Jeff Marquez, 20, RHP

Marquez was part of the Yankees ’04 draft, and despite being relatively unheralded made quick work of the GCL and held his own in the NYPL against older competition. Marquez had little to no hype coming out of high school, but was able to quickly develop as part of a JUCO program and is now considered one of the better prospects in a decent Yankee system.

Marquez’s GCL performance was everything you could ask for in a pitching prospect’s statistical record. Limit HRs? 0 in 14.1 innings says that was accomplished. Limit BBs? 4 in 14.1 innings says that was accomplished. Miss bats? 18 in 14.1 innings says that was accomplished. Limit hits? 10 in 14.1 innings says that was accomplished. With the GCL clearly being no challenge for Marquez, he was quickly promoted to Staten Island where he found things a bit tougher.

That increased difficulty was evident in the decline of his K rate from 11.3 per 9 GCL innings to 6.4 per 9 NYPL innings. His walks and hits per 9 also rose, from 2.5 to 3.6 and 6.3 to 9.1 respectively. Despite all this performance degradation I was very encouraged by Marquez’s performance. He has had a relatively unheralded amateur career and come very far in a short period of time. Marquez’s pitcher type also somewhat explains the high hit rate. As an extreme groundball pitcher Marquez relies a lot on his defense and his infield wasn’t the surest this past summer. In addition, despite allowing a relatively high amount of hits, Marquez limited extra base hits, resulting in an IsoP allowed of about .080, much better than the league average of .113.
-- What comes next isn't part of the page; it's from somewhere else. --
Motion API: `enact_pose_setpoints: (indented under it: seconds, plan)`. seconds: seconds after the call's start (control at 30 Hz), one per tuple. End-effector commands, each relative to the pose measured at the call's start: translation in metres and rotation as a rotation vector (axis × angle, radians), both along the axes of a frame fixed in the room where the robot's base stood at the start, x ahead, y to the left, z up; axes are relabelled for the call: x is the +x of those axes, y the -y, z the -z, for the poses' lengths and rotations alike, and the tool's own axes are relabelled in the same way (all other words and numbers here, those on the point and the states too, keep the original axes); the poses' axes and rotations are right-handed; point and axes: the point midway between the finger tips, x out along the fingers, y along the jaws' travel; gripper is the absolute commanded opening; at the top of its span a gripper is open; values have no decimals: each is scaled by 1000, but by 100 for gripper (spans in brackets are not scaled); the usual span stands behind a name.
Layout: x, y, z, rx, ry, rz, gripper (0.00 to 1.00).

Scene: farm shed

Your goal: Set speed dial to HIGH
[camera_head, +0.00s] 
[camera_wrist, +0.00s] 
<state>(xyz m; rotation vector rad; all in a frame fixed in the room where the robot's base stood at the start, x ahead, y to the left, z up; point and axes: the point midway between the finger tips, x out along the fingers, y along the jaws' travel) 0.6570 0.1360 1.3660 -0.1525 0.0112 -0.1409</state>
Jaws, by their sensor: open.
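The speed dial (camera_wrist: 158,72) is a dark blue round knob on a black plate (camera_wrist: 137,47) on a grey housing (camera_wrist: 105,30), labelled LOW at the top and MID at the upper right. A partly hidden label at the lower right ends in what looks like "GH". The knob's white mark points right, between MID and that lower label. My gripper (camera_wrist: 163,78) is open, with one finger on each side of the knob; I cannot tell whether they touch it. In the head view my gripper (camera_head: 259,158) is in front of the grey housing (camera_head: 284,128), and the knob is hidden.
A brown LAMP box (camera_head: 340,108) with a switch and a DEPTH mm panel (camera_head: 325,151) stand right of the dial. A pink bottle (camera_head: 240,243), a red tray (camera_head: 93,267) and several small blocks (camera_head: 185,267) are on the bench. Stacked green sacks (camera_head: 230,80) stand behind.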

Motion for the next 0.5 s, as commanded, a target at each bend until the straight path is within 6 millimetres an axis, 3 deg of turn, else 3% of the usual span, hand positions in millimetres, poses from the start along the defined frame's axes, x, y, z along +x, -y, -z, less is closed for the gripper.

Marquez’s main weapons in his pitching arsenal are a low 90s sinking fastball, which he uses to generate a ton of groundouts. In addition, he throws a power changeup to help keep left-handed batters off balance. At this point, his repertoire is much more adept at handling right-handed hitters, as they stood little to no chance against him in ’04 (AVG around .250, SLG around .300). A wiry frame and good arm action should allow hopes for Marquez adding some more power to remain viable.

At this point, Marquez looks set to begin the ’05 season somewhere near the top of the Tampa Yankees rotation. I would expect him to perform similarly to how Steven White did at the level, perhaps with more strikeouts and less home runs. Based on his repertoire and performance in the organization thus far, a late promotion to AA does not seem completely out of the question. Especially if he can develop his off speed repertoire and make lefties as useless against him as right-handed hitters have been.